Love Thy Terrorist?
Despite a renewed unity among Americans as a result of the Sept. 11 attacks, they are increasingly divided over which strategy to use against terrorism.
A large majority support a "war" simply aimed at bringing global terrorists to justice and eradicating their networks. The goal is to defend freedom. Victory must be total.
A minority of Americans, however, see a need to understand the motives of terrorists - and the larger forces and conditions that lead them to kill innocent people even as they commit suicide.
They see violence and malice as a result of suffering among Muslims, and want US policy to deal with those basic causes. They want the world's only superpower to accommodate global opinion and thus avoid being so disliked. (See story, page 1.)
Both approaches - fight vs. finesse - will likely be pursued by Washington in coming months and years. The Senate, for instance, has just approved a free-trade pact with Jordan to boost that Arab nation's economy. At the same time, the US has lifted sanctions on Pakistan and successfully pushed Israel and the Palestinians to restart security cooperation.
But for now, the "war" option, or antiterrorism, has won the day. The "softer" tactic of counterterrorism will need more work to be effective.
One danger in sympathizing with terrorists' grievances, especially their antagonism toward the US, is that such thinking could end up justifying the attacks on the World Trade Center and Pentagon, or at least lessen the condemnation of those heinous acts.
It might even lead to making concessions to terrorists' demands, or somehow morally equating US actions abroad with the killing of thousands of American civilians. Used as the sole US tactic, solving terrorists' grievances could lead to passivity toward the threat of more terrorism.
Those grievances go back centuries, and are innumerable. They range from poverty among many Arabs to a fear of secular Western dominance to US support of Israel to a US troop presence in Saudi Arabia. The West runs the risk that it could eventually handle those complaints, only to be presented with new ones.
The "war" option, too, has its dangers. Trying to capture or kill radical terrorists would help recruit more Muslims to commit terrorism on US soil. It would reinforce a myth that the West is oppressing Arabs or defiling Islam.
US military action, even if well targeted, could result in innocent Muslims being killed, reducing the moral argument against terrorism and destabilizing pro-US Arab governments. Both actions would feed the terrorists' pan-Islamic cause.
US actions to further isolate nations that support terrorists will have mixed results, even as they have up to now.
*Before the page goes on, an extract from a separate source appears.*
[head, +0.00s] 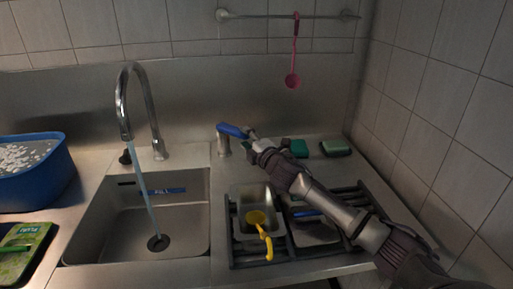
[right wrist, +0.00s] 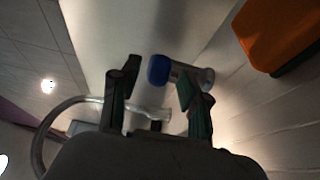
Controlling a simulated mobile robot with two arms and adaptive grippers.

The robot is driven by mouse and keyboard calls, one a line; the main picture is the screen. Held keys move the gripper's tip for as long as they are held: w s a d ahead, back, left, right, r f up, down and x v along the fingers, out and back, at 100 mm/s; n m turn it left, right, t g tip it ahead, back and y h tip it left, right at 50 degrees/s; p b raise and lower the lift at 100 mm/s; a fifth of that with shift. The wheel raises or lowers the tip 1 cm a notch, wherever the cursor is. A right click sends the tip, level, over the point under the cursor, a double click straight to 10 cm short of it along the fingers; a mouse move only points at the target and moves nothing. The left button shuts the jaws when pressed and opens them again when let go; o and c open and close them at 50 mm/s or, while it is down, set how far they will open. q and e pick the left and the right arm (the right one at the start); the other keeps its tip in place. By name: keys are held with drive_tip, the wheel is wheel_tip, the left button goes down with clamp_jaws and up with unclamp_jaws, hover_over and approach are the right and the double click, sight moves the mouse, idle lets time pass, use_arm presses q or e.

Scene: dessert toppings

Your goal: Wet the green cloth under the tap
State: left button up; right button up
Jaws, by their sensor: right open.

Still, the broader goal is to persuade ordinary, peace-loving Muslims to separate themselves from militant radicals, even if they, too, dislike the US. Reaching out to moderates in the Islamic world will take money and artful diplomacy.
Like the passengers on United Airlines Flight 93 who thwarted the hijackers and crashed the plane, Americans need to confront the immediate threat of terrorism. But they must also confront the moral confusion that lies behind terrorism.
Both tasks should be weighed carefully together in defending America.